As I explained in a previous post, pre-1980s China was socialist/lower-stage communist. Karl Marx believed that one method for true communism is socialism or the lower stage of communism to achieve the final stage of communism. In his work Critique of the Gotha Program, Karl Marx mentions the dictatorship of the proletariat, a form of the state where members of the working class take control of the state and nationalize the means of production in order to make everything publicly owned and improve the standing of the current community.
This lower stage of communism is what we saw in the USSR and Maoist China. This is also what people mean when these nations are referred to as 'communist'. They were experiments to achieve this lower stage of communism where a council of members of the proletariat and potentially a leader of the council take the means of production to achieve collective ownership using the state, a cooperative with control of all utilities, or some other organization. Personal property is given to members of the proletariat based on the principle of "each according to his contribution" (which in many socialist countries, meant the members of the state get the most personal property), but public property is only utilized by those who are part of the worker's council.
However, this all changed around the 1980s. China allowed for the ownership of private property in its new constitution where it became possible under Article 70 to own exclusive parts of an apartment building, allowing them to own homes and apartments, but not the land they are on. This was one of many reforms that turned China into the modern state capitalist nation it is today: a form of capitalism where the government controls some property, resources, money, etc., but businesses tend to retain their autonomy and a lot of power under a market economy.
It has a market economy, many companies and people with enough money can own private property, and the only ones who still refer to China as communist despite no longer following any form of socialism, Marxist or otherwise, (socialism is, by definition, "an economic theory or system in which the means of production, distribution, and exchange are owned by the community collectively, usually through the state.") are right-wing individuals in the United States who see any kind of government action as 'socialism' despite private property still being in effect and former Chinese Chairman Deng Xiaoping who called the current Chinese economy 'socialism with Chinese characteristics'. Even the official doctrine of the CCP considers private property to be non-socialist, so by their own admission, legalizing private ownership means China can no longer consider itself socialist/lower-stage communist.

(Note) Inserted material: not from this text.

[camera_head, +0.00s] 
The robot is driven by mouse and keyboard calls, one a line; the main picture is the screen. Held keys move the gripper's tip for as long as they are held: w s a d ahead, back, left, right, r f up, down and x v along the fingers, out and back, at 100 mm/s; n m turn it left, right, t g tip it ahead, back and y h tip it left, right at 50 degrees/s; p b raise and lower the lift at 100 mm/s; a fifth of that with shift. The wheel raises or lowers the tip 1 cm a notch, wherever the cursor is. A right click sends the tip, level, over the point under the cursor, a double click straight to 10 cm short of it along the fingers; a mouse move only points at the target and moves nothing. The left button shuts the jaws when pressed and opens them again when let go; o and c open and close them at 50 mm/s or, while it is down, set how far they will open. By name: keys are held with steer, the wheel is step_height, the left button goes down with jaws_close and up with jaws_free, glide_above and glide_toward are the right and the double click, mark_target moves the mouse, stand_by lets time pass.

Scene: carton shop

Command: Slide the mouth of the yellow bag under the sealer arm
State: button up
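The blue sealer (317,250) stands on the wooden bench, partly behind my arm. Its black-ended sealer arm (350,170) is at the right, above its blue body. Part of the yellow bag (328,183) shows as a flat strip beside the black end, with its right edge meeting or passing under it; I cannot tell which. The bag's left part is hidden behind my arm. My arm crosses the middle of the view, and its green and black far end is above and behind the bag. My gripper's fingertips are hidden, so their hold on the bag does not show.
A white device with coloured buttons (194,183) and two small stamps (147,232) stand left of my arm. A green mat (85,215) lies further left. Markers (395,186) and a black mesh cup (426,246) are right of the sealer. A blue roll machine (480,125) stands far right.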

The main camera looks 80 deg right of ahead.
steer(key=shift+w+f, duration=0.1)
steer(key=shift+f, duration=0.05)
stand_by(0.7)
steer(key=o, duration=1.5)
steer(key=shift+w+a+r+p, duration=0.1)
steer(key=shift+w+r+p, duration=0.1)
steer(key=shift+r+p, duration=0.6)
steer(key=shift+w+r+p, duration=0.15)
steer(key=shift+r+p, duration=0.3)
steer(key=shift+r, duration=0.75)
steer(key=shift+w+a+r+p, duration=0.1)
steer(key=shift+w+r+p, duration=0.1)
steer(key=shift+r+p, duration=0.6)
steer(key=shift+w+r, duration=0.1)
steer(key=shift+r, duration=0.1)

For the record, the law allowed someone to own apartments and sell them for capital instead of simply owning it as personal property. This was the first of several reforms that allowed for the ownership of private property & by 2004, a law was passed in Article 13 of the constitution that made the ownership of private property that can be used to earn private capital a permanent part of China and allowed for the right to inherit private property which goes against plank 3 of the ten pillars Karl Marx established for lower-stage communism/socialism.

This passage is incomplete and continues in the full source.